++++ RECORDS FOR PROCESSING ++++

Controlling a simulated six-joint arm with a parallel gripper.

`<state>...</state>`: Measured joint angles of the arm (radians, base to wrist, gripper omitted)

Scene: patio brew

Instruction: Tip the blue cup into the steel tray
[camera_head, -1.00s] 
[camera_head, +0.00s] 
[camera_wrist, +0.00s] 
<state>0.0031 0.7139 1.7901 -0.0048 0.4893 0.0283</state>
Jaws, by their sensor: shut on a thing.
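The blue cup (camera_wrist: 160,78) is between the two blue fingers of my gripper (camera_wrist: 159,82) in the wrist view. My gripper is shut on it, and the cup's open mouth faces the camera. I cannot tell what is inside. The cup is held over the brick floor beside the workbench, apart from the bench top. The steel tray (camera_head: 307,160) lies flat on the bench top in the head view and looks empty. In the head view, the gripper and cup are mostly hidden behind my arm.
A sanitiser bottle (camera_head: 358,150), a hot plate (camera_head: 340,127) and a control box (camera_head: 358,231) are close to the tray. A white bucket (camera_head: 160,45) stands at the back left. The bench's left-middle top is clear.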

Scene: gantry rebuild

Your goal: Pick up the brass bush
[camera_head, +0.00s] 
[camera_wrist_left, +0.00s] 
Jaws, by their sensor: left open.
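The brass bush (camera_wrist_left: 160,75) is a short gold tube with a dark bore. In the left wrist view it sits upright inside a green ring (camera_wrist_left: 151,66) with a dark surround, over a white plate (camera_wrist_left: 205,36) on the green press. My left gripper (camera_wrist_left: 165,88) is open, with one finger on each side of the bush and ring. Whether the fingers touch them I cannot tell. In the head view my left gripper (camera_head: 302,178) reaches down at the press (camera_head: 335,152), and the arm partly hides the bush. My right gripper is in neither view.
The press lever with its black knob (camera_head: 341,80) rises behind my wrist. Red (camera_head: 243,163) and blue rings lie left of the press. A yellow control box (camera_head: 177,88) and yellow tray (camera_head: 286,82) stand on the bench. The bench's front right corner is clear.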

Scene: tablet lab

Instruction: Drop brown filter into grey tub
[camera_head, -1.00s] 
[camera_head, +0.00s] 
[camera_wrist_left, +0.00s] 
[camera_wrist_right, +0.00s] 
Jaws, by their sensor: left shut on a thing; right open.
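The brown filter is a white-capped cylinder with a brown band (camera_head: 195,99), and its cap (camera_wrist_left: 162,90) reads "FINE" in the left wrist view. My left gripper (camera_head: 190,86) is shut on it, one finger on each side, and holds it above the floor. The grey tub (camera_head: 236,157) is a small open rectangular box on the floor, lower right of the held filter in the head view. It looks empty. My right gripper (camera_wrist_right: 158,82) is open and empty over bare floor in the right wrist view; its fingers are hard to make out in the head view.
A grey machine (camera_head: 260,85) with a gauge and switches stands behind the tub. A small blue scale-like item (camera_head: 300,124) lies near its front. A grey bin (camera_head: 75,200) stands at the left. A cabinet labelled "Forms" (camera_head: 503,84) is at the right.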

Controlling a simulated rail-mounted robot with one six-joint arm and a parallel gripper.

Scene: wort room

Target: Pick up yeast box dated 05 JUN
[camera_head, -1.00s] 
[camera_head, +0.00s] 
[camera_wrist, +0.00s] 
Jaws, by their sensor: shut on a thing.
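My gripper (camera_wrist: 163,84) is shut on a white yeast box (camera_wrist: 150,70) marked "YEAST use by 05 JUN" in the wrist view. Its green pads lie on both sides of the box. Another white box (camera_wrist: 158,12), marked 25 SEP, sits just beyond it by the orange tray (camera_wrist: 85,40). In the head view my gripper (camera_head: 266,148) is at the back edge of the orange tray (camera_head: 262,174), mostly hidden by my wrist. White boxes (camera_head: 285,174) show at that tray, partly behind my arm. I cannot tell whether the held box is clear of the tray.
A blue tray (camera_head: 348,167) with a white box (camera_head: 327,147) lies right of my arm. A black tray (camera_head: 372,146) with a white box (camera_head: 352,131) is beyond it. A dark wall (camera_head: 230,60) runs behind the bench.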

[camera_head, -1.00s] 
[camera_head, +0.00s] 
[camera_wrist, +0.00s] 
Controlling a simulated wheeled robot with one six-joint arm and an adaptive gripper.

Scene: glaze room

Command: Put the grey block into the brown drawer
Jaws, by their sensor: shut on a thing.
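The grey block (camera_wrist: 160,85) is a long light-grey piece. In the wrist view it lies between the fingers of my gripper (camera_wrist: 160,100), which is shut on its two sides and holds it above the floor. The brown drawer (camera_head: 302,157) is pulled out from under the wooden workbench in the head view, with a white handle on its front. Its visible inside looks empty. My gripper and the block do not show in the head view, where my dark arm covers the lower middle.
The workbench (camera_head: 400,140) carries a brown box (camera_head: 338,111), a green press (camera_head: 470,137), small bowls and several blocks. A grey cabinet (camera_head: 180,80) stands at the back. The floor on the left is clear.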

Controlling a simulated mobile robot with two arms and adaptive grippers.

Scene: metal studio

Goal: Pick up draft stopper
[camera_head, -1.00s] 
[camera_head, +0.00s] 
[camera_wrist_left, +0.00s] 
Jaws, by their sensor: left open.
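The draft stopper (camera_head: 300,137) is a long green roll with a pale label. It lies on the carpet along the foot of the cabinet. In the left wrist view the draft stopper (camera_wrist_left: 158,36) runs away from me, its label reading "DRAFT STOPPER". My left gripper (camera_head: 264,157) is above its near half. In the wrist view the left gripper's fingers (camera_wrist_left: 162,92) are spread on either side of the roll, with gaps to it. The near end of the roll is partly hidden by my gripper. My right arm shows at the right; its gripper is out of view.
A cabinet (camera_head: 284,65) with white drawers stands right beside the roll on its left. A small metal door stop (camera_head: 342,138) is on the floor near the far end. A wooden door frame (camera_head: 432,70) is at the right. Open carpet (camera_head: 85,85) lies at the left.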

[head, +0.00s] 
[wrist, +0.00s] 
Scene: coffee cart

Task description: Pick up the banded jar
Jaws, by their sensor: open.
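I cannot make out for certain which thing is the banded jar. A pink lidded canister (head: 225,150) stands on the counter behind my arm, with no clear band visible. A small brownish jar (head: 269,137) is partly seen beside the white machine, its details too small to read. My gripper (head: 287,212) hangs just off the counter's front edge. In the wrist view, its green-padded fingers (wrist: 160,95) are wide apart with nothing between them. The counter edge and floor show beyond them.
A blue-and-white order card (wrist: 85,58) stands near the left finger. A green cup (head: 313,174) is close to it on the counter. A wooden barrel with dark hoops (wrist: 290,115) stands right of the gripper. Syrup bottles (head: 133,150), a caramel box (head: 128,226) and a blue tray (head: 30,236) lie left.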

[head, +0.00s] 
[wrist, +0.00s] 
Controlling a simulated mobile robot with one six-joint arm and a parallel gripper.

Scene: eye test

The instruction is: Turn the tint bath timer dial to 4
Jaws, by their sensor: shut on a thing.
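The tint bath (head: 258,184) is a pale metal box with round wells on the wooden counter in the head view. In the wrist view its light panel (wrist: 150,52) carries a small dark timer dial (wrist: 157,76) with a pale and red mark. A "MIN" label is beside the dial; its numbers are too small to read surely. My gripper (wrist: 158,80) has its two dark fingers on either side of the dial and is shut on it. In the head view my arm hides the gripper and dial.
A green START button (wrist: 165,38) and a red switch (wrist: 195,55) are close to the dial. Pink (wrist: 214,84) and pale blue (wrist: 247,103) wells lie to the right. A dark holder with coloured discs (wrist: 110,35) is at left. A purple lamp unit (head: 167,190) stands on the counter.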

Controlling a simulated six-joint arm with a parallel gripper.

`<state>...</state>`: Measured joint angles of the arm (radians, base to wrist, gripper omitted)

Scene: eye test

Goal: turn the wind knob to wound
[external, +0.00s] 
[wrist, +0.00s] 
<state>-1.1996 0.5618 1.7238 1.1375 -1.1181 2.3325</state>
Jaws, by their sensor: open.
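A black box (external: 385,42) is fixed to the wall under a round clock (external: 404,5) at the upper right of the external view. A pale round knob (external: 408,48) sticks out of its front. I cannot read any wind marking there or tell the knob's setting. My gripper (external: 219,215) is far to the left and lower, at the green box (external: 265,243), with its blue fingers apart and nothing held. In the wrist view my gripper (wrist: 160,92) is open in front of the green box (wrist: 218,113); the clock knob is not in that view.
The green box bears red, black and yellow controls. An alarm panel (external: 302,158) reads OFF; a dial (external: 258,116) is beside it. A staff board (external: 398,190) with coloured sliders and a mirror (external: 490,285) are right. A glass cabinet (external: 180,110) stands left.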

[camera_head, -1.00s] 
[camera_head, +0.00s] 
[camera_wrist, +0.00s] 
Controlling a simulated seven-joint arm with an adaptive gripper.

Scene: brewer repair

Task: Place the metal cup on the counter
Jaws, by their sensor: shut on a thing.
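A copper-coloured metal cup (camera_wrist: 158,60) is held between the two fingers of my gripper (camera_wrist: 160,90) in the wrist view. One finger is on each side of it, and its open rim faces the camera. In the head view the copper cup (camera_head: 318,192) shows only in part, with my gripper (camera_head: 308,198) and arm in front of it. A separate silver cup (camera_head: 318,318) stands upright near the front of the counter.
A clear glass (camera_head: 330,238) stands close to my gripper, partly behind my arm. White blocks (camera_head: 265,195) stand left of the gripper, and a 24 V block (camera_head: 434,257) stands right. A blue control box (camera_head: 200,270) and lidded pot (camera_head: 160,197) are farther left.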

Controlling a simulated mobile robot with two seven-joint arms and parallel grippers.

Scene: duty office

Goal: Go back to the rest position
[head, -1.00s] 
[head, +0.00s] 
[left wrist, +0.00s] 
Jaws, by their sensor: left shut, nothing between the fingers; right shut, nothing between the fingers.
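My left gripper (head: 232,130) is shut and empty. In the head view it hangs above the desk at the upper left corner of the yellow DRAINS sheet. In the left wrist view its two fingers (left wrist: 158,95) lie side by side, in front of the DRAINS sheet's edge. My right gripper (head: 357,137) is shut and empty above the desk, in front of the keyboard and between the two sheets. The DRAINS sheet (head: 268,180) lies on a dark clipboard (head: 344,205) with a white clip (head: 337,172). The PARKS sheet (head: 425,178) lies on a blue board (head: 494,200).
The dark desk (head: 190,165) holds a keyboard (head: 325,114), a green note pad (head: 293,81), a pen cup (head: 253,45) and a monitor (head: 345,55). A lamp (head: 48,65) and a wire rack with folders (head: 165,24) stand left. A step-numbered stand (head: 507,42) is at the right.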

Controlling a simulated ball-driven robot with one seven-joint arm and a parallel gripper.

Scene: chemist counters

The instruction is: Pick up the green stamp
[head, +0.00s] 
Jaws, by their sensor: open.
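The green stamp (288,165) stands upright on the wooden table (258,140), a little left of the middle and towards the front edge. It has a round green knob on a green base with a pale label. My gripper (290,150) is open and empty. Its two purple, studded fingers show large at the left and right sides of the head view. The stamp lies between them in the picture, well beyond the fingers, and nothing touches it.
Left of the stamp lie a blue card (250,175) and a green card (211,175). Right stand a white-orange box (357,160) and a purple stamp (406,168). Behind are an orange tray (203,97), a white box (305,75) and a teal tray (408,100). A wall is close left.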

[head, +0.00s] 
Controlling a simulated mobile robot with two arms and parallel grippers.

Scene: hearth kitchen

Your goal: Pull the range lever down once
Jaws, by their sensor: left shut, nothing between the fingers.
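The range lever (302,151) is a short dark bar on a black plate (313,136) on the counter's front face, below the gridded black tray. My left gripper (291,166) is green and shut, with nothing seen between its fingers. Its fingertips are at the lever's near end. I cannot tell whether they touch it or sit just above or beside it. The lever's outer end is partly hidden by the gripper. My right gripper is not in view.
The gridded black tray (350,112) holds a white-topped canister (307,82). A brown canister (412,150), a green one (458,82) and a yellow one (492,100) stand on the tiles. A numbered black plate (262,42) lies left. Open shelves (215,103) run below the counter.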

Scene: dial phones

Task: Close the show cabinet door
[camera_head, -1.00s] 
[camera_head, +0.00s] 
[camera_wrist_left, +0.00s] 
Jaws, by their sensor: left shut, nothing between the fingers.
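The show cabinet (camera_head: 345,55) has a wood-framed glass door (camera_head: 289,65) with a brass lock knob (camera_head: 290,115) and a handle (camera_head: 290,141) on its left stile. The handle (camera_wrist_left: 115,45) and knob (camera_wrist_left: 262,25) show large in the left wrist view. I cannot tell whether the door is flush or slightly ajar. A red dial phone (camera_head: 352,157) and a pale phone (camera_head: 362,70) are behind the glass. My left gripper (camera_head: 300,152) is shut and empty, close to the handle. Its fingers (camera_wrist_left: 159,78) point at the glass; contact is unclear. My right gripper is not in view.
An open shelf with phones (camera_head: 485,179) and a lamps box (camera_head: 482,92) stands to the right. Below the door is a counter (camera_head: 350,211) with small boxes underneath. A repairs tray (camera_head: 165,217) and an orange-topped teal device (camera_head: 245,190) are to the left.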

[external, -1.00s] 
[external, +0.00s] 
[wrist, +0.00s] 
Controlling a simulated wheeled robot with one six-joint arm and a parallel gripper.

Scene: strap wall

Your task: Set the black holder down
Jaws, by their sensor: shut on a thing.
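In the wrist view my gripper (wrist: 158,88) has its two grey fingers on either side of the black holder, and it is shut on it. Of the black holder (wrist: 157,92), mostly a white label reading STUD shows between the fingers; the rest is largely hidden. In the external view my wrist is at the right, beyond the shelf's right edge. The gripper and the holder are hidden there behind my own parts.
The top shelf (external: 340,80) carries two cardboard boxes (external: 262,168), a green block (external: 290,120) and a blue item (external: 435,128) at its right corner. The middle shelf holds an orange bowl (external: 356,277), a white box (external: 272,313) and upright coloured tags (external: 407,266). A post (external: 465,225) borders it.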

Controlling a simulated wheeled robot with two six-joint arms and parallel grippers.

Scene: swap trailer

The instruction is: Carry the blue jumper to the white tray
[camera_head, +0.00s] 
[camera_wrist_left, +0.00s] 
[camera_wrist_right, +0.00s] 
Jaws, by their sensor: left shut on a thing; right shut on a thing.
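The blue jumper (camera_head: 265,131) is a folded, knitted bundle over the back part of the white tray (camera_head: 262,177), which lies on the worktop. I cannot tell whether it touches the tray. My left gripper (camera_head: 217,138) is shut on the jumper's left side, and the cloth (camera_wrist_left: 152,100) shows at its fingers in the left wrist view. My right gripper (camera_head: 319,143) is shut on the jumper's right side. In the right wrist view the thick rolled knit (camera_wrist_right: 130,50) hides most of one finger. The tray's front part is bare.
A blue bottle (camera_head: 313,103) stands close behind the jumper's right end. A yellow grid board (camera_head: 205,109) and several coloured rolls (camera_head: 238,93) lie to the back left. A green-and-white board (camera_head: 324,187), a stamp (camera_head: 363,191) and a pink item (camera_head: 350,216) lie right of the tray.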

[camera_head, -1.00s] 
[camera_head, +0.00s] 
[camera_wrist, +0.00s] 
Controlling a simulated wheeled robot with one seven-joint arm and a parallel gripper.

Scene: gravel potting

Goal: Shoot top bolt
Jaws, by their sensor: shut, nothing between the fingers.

++++

▸ DIRECTION
Count every line in the listing above that holds "seven", then report only the count.

▸ SOLVED EXERCISE
4